ENOS: Energy-Aware Network Operator Search in Deep Neural Networks

This work proposes a novel Energy-aware Network Operator Search (ENOS) approach to address the energy-accuracy trade-offs of a deep neural network (DNN) accelerator. In recent years, novel hardware-friendly inference operators such as binary-weight, multiplication-free, and deep-shift have been proposed to improve the computational efficiency of a DNN accelerator. However, simplifying DNN operators invariably comes at lower accuracy, especially on complex processing tasks. While prior works generally implement the same inference operator throughout the neural architecture, the proposed ENOS framework allows an optimal layer-wise integration of inference operators with optimal precision to maintain high prediction accuracy and high energy efficiency. The search in ENOS is formulated as a continuous optimization problem, solvable using gradient descent methods, thereby minimally increasing the training cost when learning both layer-wise inference operators and weights. Utilizing ENOS, we discuss multiply-accumulate (MAC) cores for digital spatial architectures that can be reconfigured to different operators and varying computing precision. ENOS training methods with single and bi-level optimization objectives are discussed and compared.
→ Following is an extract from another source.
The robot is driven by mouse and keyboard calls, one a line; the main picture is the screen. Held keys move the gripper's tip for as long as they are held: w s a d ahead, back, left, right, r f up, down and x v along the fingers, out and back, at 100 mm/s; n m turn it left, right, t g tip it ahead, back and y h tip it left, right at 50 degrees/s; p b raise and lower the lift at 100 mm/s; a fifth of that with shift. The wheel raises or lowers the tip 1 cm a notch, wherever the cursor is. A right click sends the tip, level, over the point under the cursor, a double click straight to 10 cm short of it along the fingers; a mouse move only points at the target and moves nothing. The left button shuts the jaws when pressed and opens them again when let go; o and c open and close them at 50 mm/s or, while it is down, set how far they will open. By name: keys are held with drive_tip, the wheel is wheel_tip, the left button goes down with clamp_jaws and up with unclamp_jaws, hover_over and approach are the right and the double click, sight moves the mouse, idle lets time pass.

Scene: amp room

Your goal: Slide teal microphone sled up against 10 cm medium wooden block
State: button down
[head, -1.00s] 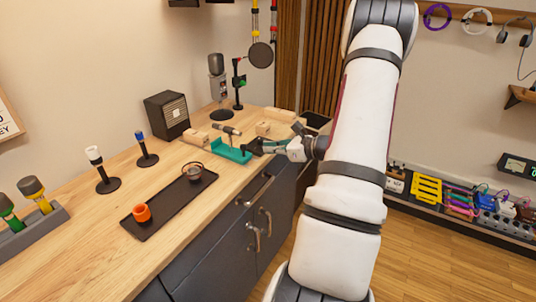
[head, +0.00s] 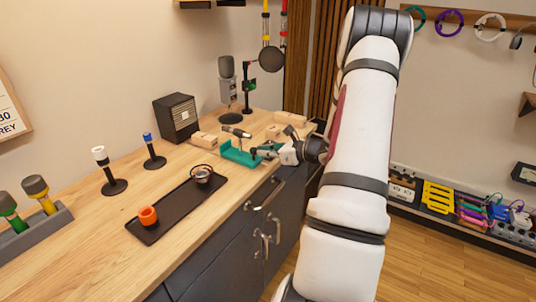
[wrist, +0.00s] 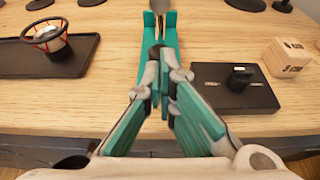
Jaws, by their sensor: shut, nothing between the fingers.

We also discuss a sequential operator assignment strategy in ENOS that only learns the assignment for one layer in one training step. Furthermore, a stochastic mode of ENOS is also presented. ENOS is characterized on ShuffleNet and SqueezeNet using CIFAR10 and CIFAR100. Compared to the conventional uni-operator approaches, under the same energy budget, ENOS improves accuracy by 10-20%. ENOS also outperforms the accuracy of comparable mixed-precision uni-operator implementations by 3-5% for the same energy budget.